Chapeltown does not look like a place where a national sporting legend would have been made. It is a small village in the middle of Valentia Island - a few streets, mature trees, a small river crossed by a bridge, gardens, two thousand sheep within walking distance. And yet on the GAA pitch at O'Conor Park, Mick O'Connell, generally regarded as one of the finest Gaelic footballers ever to play the game, learned to do what no one before or since has quite matched. Most days the pitch is empty. The village stays small. Chapeltown is the kind of place that surprises you by what it produces, not by how it looks.
In the 1830s, following Catholic Emancipation in 1829, churches went up across Ireland in places that had not been allowed to have them before. The church of St. Dorarca and St. Teresa was one of those buildings, and Chapeltown grew up around it. The pattern was repeated across the country: a Catholic parish would finally be permitted to build a chapel, a few small businesses would cluster around it, a school would follow, and a settlement would emerge where there had been only farmhouses. The name of the place records the source - this is the town of the chapel. Today it is the second largest settlement on Valentia Island, after Knightstown at the eastern end. The drive from Knightstown to Chapeltown is about four kilometers; the drive from Chapeltown to the bridge across to Portmagee on the mainland is about three.

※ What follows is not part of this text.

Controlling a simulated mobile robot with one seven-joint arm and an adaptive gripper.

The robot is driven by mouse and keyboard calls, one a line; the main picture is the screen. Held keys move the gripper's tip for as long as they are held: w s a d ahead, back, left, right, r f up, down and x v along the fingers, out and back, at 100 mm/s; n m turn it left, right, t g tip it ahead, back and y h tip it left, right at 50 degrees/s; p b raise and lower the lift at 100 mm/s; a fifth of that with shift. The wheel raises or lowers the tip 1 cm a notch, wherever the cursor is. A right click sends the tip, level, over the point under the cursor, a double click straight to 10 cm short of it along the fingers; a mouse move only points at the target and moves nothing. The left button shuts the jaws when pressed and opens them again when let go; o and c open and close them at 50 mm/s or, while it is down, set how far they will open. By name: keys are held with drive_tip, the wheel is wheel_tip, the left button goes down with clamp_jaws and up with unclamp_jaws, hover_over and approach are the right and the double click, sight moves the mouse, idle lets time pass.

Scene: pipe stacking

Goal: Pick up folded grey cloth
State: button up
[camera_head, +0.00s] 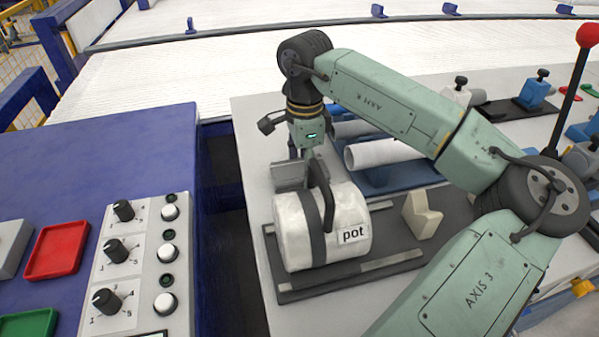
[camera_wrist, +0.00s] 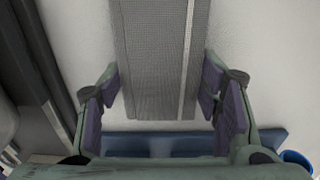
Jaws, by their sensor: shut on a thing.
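The folded grey cloth (camera_wrist: 155,60) is a flat, woven-looking grey strip with a pale line along its right side. In the wrist view it runs from the top edge down between the two purple-padded fingers of my gripper (camera_wrist: 160,88), which is shut on it across its width. In the head view my gripper (camera_head: 306,150) points down just behind the white pot, and a grey piece of the cloth (camera_head: 287,177) shows beside it. The fingertips are mostly hidden there, and I cannot tell whether the cloth touches the table.
The white cylinder labelled "pot" (camera_head: 296,240), with a dark band and handle, stands close in front on a dark plate (camera_head: 300,290). A cream block (camera_head: 421,216) and a white pipe (camera_head: 380,153) are to the right. A blue control panel (camera_head: 60,180) is left across a gap.

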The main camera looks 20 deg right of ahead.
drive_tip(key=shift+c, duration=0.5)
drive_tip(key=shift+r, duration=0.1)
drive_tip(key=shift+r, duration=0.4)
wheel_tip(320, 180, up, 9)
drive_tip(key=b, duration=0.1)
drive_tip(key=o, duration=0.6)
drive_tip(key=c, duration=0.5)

Valentia Island is small enough - about 11 kilometers long - that it can support only one of most things. There is one primary school, Scoil Naisiunta Dar Earca, and it is in Chapeltown. There is one GAA pitch, and it is in Chapeltown. There is one community center, and it is in Chapeltown. The village is, in effect, the island's social infrastructure compressed into a few hundred meters of street. The Ring-Lyne hotel by the bridge was named for two local men who took part in the Irish independence struggle in the early twentieth century - a small commemoration that ties this quiet place to a much larger national history. The annual Tidy Towns competition has become something of a village preoccupation. Mature trees in the gardens give Chapeltown a settled, rural look that island villages on more exposed Kerry headlands cannot manage.
Gaelic football in Kerry is a serious matter, and Mick O'Connell is the Kerry footballer about whom serious people have written the most. He was born on Valentia in 1937 and learned the game on the pitch at O'Conor Park, the home ground of Valentia Young Islanders GAA. He went on to win four All-Ireland Senior Football Championships with Kerry between 1959 and 1970, and to win the Texaco Footballer of the Year award in 1962. He played in an era when Gaelic football was still a strictly amateur sport, when star players rowed boats home from the mainland after matches, and when the level of skill on display did not yet have television cameras to magnify it. Ger Lynch, another local with three senior All-Ireland medals, still lives near Chapeltown. The pitch is the same pitch O'Connell played on. It is not large. It is not famous in the way that Croke Park is famous. But it is one of those small grounds, scattered across Ireland, that have given the country much of what it remembers about itself.
Chapeltown sits on flat land, less than a kilometer from the channel that separates Valentia from the mainland. Geokaun Mountain rises behind the village to the north - 266 meters of windswept ridge that holds the highest cliffs on the island. A small river runs through the village center, crossed by a single bridge. The drive over the Maurice O'Neill Memorial Bridge from Portmagee delivers visitors directly into Chapeltown. They tend to keep going - to Knightstown for the harbor, to the Skellig Experience visitor center near the bridge, to the cliffs at Geokaun for the view. Chapeltown is the place they pass through on the way somewhere else. The people who live there have always made their peace with that. The shop is open. The pitch is mown. The pubs at the bridge are still pulling pints. The legends of the place are mostly local, which is exactly the right scale for a village this size.
Located at 51.907°N, 10.335°W on the central southern shore of Valentia Island. Recommended viewing altitude 1,500-2,500 feet AGL. The village sits on flat ground less than a kilometer from the Portmagee Channel; Geokaun Mountain rises to about 266 meters just north of the village - a useful navigation reference. The Maurice O'Neill Memorial Bridge crossing the channel to Portmagee on the mainland is about 3 km west; Knightstown lies 4 km east at the island's eastern tip. Valentia's small grass airstrip (EIVT) is about 2 nm northeast of the village. Nearest airport is Kerry (EIKY), about 33 nm northeast. Watch for low-level traffic around Valentia, and for Atlantic weather rolling in from the west.